Entries from a robot dataset:
-- Start --

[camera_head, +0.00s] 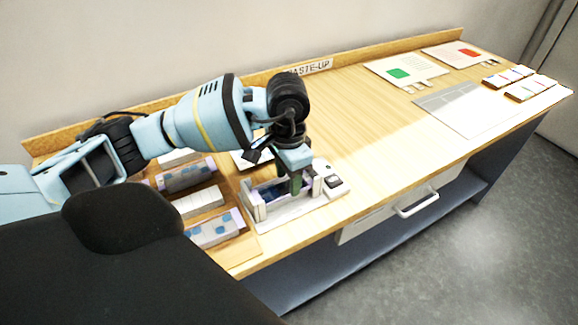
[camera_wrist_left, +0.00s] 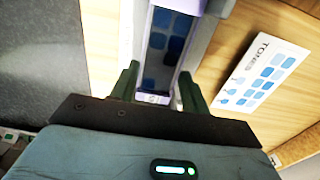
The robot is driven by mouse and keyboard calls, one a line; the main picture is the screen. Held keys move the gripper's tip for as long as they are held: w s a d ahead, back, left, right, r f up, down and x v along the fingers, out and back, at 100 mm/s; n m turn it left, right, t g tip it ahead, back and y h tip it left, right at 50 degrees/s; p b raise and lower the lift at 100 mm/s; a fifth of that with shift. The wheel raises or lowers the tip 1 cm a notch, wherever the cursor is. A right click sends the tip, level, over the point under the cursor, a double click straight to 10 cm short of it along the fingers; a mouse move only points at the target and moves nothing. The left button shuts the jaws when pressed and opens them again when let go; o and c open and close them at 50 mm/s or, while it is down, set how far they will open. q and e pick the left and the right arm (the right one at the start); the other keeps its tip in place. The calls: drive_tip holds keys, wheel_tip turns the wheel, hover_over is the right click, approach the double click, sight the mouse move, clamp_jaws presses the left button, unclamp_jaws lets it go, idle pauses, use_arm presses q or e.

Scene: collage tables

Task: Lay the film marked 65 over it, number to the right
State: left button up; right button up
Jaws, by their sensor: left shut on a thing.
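My left gripper (camera_head: 296,184) is shut on a clear film with blue patches (camera_wrist_left: 165,48) and a pale lilac edge. In the left wrist view my left gripper's fingers (camera_wrist_left: 158,90) stand on either side of that edge. A small mark shows on the edge, but I cannot read its number. In the head view the film is low over or in a pale tray-like holder (camera_head: 256,214); I cannot tell whether it rests there. More films with blue patches stand in racks (camera_head: 185,178) and (camera_head: 214,232) at the left. My right gripper is not in view.
A white TONES card (camera_wrist_left: 262,76) lies beside the holder. White cards with a green square (camera_head: 399,73) and a red square (camera_head: 468,52) lie far right, near a grey-panelled sheet (camera_head: 480,113) and small stacks (camera_head: 538,88). The middle of the table (camera_head: 370,130) is clear.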

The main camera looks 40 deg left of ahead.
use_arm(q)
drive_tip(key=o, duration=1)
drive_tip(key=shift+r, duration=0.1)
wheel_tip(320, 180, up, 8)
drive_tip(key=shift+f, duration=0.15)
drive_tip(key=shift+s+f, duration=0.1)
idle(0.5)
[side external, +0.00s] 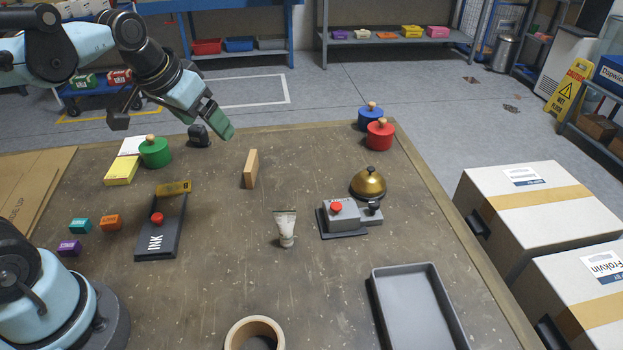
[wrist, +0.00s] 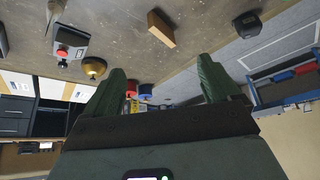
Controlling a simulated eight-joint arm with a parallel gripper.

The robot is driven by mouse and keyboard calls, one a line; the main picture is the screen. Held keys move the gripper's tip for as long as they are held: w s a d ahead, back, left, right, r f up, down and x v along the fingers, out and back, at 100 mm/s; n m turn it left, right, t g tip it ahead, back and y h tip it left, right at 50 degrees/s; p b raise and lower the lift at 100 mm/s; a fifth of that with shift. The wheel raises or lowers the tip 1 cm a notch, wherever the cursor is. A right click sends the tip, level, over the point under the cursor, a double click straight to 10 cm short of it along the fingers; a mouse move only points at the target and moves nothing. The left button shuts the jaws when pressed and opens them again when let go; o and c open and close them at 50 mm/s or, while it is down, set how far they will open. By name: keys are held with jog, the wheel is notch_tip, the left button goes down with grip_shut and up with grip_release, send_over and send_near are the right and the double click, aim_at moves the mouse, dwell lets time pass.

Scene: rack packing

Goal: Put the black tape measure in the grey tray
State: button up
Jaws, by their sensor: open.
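The black tape measure (side external: 199,136) sits on the table near its far edge, just below my gripper and partly hidden by it in the side view. In the wrist view, the tape measure (wrist: 248,24) is at the upper right, outside the fingers. My gripper (side external: 208,119) is raised above the table's far edge. Its green fingers are spread apart with nothing between them in the wrist view (wrist: 164,75). The grey tray (side external: 420,309) lies empty at the table's near right and is cut off by the frame.
A green lidded pot (side external: 155,152) stands left of the tape measure. A wooden block (side external: 251,169), a white tube (side external: 285,229), a grey switch box (side external: 342,217) and a brass bell (side external: 368,184) stand between the tape measure and tray. Red and blue pots stand at the far right corner.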

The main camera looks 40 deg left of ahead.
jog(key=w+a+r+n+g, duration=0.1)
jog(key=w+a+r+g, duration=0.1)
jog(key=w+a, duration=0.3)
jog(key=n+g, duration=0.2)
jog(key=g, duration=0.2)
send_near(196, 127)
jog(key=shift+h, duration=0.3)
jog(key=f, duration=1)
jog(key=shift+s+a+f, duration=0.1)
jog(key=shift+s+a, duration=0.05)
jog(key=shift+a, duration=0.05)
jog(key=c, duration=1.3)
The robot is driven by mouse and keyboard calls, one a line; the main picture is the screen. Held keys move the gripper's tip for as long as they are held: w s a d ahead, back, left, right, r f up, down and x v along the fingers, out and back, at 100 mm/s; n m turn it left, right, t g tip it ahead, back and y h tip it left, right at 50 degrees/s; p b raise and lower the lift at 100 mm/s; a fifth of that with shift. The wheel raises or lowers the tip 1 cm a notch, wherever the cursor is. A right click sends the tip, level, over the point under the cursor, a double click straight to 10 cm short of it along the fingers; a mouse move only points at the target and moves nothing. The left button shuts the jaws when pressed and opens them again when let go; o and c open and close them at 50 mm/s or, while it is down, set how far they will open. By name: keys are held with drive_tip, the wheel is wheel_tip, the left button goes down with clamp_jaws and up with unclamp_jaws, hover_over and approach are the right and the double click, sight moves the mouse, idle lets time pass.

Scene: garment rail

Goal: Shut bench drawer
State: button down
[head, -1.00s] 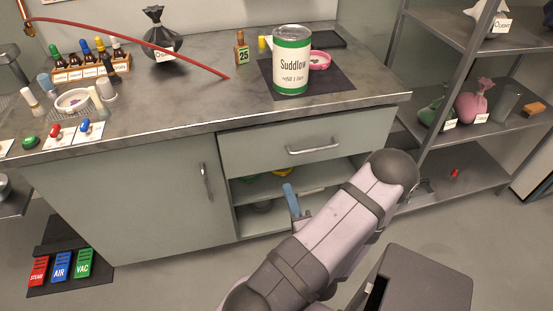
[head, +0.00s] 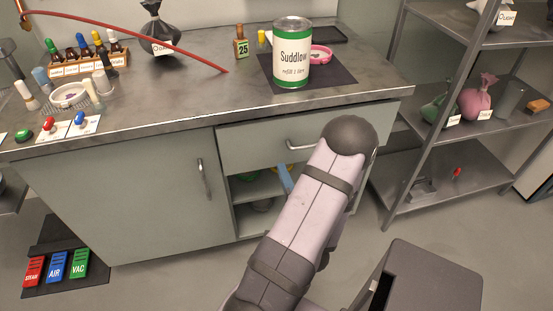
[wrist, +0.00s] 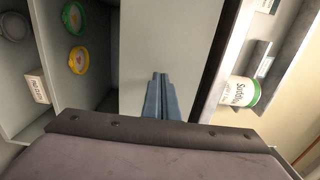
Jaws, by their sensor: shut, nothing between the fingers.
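The drawer (head: 258,150) is the grey-green front under the right half of the bench top. Its bar handle (head: 298,146) shows only at its left end; my arm covers the rest. In the wrist view the drawer front is the pale panel (wrist: 165,35) in the middle, with a dark band along its right side. I cannot tell how far out it stands. My gripper (wrist: 159,76) is shut and empty, its blue-grey fingers pointing at the panel. I cannot tell if they touch it. In the head view a bit of blue finger (head: 284,178) shows beside my arm.
Open shelves (head: 256,188) below the drawer hold a yellow ring (wrist: 78,60), a green ring (wrist: 73,17) and a small box (wrist: 37,87). A Suddlow tin (head: 291,55) stands on a dark mat on the bench (head: 190,105). A metal rack (head: 420,135) stands at right.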

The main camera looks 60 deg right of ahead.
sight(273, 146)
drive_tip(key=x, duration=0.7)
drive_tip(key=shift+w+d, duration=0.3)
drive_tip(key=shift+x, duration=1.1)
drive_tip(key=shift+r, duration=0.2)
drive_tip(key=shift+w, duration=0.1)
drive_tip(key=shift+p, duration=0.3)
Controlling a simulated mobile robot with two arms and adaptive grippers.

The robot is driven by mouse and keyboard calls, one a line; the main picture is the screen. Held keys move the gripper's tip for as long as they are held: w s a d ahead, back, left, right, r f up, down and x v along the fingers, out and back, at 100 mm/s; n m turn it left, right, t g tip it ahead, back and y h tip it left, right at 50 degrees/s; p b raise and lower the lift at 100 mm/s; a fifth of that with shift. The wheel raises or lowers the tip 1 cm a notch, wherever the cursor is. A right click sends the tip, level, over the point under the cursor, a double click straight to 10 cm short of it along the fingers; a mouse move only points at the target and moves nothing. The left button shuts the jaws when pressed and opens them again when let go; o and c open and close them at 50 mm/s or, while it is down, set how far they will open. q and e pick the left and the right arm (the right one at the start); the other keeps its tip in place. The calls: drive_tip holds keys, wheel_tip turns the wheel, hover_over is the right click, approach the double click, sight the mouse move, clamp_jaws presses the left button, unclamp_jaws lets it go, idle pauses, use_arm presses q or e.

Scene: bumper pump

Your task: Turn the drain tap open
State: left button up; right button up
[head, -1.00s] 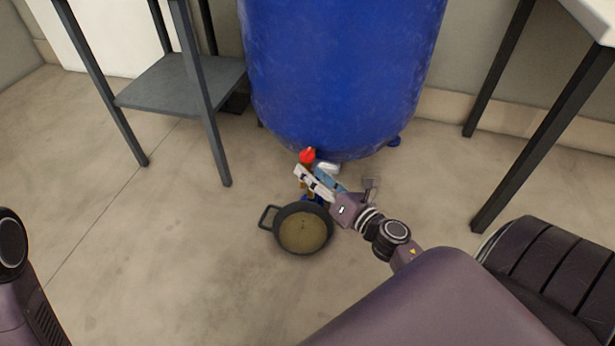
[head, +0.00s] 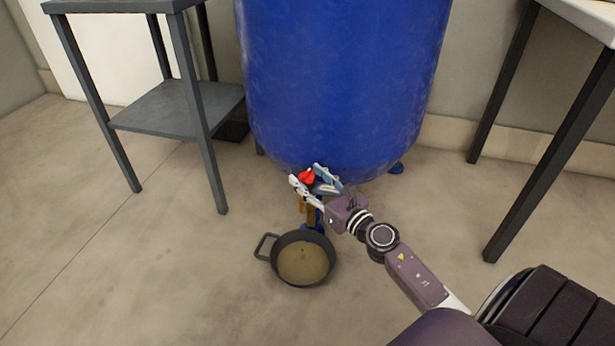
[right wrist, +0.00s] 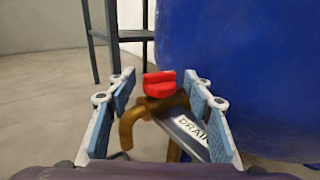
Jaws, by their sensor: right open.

-- End --

• Goal of the exercise: Without the pictures, restate all the entries above exactly.

• Complete answer:
[camera_head, +0.00s] 
[camera_wrist_left, +0.00s] 
The robot is driven by mouse and keyboard calls, one a line; the main picture is the screen. Held keys move the gripper's tip for as long as they are held: w s a d ahead, back, left, right, r f up, down and x v along the fingers, out and back, at 100 mm/s; n m turn it left, right, t g tip it ahead, back and y h tip it left, right at 50 degrees/s; p b raise and lower the lift at 100 mm/s; a fifth of that with shift. The wheel raises or lowers the tip 1 cm a notch, wherever the cursor is. A right click sends the tip, level, over the point under the cursor, a double click straight to 10 cm short of it along the fingers; a mouse move only points at the target and moves nothing. The left button shuts the jaws when pressed and opens them again when let go; o and c open and close them at 50 mm/s or, while it is down, set how far they will open. q and e pick the left and the right arm (the right one at the start); the other keeps its tip in place. The calls: drive_tip holds keys, wheel_tip turns the wheel, hover_over is the right click, approach the double click, sight the mouse move, clamp_jaws presses the left button, unclamp_jaws lets it go, idle pauses, use_arm presses q or e.

Scene: collage tables

Task: Lay the film marked 65 over it, number to the right
State: left button up; right button up
Jaws, by their sensor: left shut on a thing.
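My left gripper (camera_head: 296,184) is shut on a clear film with blue patches (camera_wrist_left: 165,48) and a pale lilac edge. In the left wrist view my left gripper's fingers (camera_wrist_left: 158,90) stand on either side of that edge. A small mark shows on the edge, but I cannot read its number. In the head view the film is low over or in a pale tray-like holder (camera_head: 256,214); I cannot tell whether it rests there. More films with blue patches stand in racks (camera_head: 185,178) and (camera_head: 214,232) at the left. My right gripper is not in view.
A white TONES card (camera_wrist_left: 262,76) lies beside the holder. White cards with a green square (camera_head: 399,73) and a red square (camera_head: 468,52) lie far right, near a grey-panelled sheet (camera_head: 480,113) and small stacks (camera_head: 538,88). The middle of the table (camera_head: 370,130) is clear.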

The main camera looks 40 deg left of ahead.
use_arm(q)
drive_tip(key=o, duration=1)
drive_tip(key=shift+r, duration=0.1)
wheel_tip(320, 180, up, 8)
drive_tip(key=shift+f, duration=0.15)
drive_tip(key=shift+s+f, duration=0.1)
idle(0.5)
[side external, +0.00s] 
[wrist, +0.00s] 
Controlling a simulated eight-joint arm with a parallel gripper.

The robot is driven by mouse and keyboard calls, one a line; the main picture is the screen. Held keys move the gripper's tip for as long as they are held: w s a d ahead, back, left, right, r f up, down and x v along the fingers, out and back, at 100 mm/s; n m turn it left, right, t g tip it ahead, back and y h tip it left, right at 50 degrees/s; p b raise and lower the lift at 100 mm/s; a fifth of that with shift. The wheel raises or lowers the tip 1 cm a notch, wherever the cursor is. A right click sends the tip, level, over the point under the cursor, a double click straight to 10 cm short of it along the fingers; a mouse move only points at the target and moves nothing. The left button shuts the jaws when pressed and opens them again when let go; o and c open and close them at 50 mm/s or, while it is down, set how far they will open. By name: keys are held with jog, the wheel is notch_tip, the left button goes down with grip_shut and up with grip_release, send_over and send_near are the right and the double click, aim_at moves the mouse, dwell lets time pass.

Scene: rack packing

Goal: Put the black tape measure in the grey tray
State: button up
Jaws, by their sensor: open.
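The black tape measure (side external: 199,136) sits on the table near its far edge, just below my gripper and partly hidden by it in the side view. In the wrist view, the tape measure (wrist: 248,24) is at the upper right, outside the fingers. My gripper (side external: 208,119) is raised above the table's far edge. Its green fingers are spread apart with nothing between them in the wrist view (wrist: 164,75). The grey tray (side external: 420,309) lies empty at the table's near right and is cut off by the frame.
A green lidded pot (side external: 155,152) stands left of the tape measure. A wooden block (side external: 251,169), a white tube (side external: 285,229), a grey switch box (side external: 342,217) and a brass bell (side external: 368,184) stand between the tape measure and tray. Red and blue pots stand at the far right corner.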

The main camera looks 40 deg left of ahead.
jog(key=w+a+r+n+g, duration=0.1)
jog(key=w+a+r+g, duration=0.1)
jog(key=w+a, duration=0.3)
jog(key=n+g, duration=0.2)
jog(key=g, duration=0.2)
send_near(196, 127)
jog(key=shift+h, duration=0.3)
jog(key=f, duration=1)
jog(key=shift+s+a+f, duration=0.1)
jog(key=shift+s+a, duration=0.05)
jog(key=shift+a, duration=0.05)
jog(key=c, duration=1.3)
The robot is driven by mouse and keyboard calls, one a line; the main picture is the screen. Held keys move the gripper's tip for as long as they are held: w s a d ahead, back, left, right, r f up, down and x v along the fingers, out and back, at 100 mm/s; n m turn it left, right, t g tip it ahead, back and y h tip it left, right at 50 degrees/s; p b raise and lower the lift at 100 mm/s; a fifth of that with shift. The wheel raises or lowers the tip 1 cm a notch, wherever the cursor is. A right click sends the tip, level, over the point under the cursor, a double click straight to 10 cm short of it along the fingers; a mouse move only points at the target and moves nothing. The left button shuts the jaws when pressed and opens them again when let go; o and c open and close them at 50 mm/s or, while it is down, set how far they will open. By name: keys are held with drive_tip, the wheel is wheel_tip, the left button goes down with clamp_jaws and up with unclamp_jaws, hover_over and approach are the right and the double click, sight moves the mouse, idle lets time pass.

Scene: garment rail

Goal: Shut bench drawer
State: button down
[head, -1.00s] 
[head, +0.00s] 
[wrist, +0.00s] 
Jaws, by their sensor: shut, nothing between the fingers.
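The drawer (head: 258,150) is the grey-green front under the right half of the bench top. Its bar handle (head: 298,146) shows only at its left end; my arm covers the rest. In the wrist view the drawer front is the pale panel (wrist: 165,35) in the middle, with a dark band along its right side. I cannot tell how far out it stands. My gripper (wrist: 159,76) is shut and empty, its blue-grey fingers pointing at the panel. I cannot tell if they touch it. In the head view a bit of blue finger (head: 284,178) shows beside my arm.
Open shelves (head: 256,188) below the drawer hold a yellow ring (wrist: 78,60), a green ring (wrist: 73,17) and a small box (wrist: 37,87). A Suddlow tin (head: 291,55) stands on a dark mat on the bench (head: 190,105). A metal rack (head: 420,135) stands at right.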

The main camera looks 60 deg right of ahead.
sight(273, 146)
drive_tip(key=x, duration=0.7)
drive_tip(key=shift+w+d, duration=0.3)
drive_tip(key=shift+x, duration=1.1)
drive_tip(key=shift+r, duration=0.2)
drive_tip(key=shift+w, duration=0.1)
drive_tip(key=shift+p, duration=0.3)
Controlling a simulated mobile robot with two arms and adaptive grippers.

The robot is driven by mouse and keyboard calls, one a line; the main picture is the screen. Held keys move the gripper's tip for as long as they are held: w s a d ahead, back, left, right, r f up, down and x v along the fingers, out and back, at 100 mm/s; n m turn it left, right, t g tip it ahead, back and y h tip it left, right at 50 degrees/s; p b raise and lower the lift at 100 mm/s; a fifth of that with shift. The wheel raises or lowers the tip 1 cm a notch, wherever the cursor is. A right click sends the tip, level, over the point under the cursor, a double click straight to 10 cm short of it along the fingers; a mouse move only points at the target and moves nothing. The left button shuts the jaws when pressed and opens them again when let go; o and c open and close them at 50 mm/s or, while it is down, set how far they will open. q and e pick the left and the right arm (the right one at the start); the other keeps its tip in place. The calls: drive_tip holds keys, wheel_tip turns the wheel, hover_over is the right click, approach the double click, sight the mouse move, clamp_jaws presses the left button, unclamp_jaws lets it go, idle pauses, use_arm presses q or e.

Scene: bumper pump

Your task: Turn the drain tap open
State: left button up; right button up
[head, -1.00s] 
[head, +0.00s] 
[right wrist, +0.00s] 
Jaws, by their sensor: right open.

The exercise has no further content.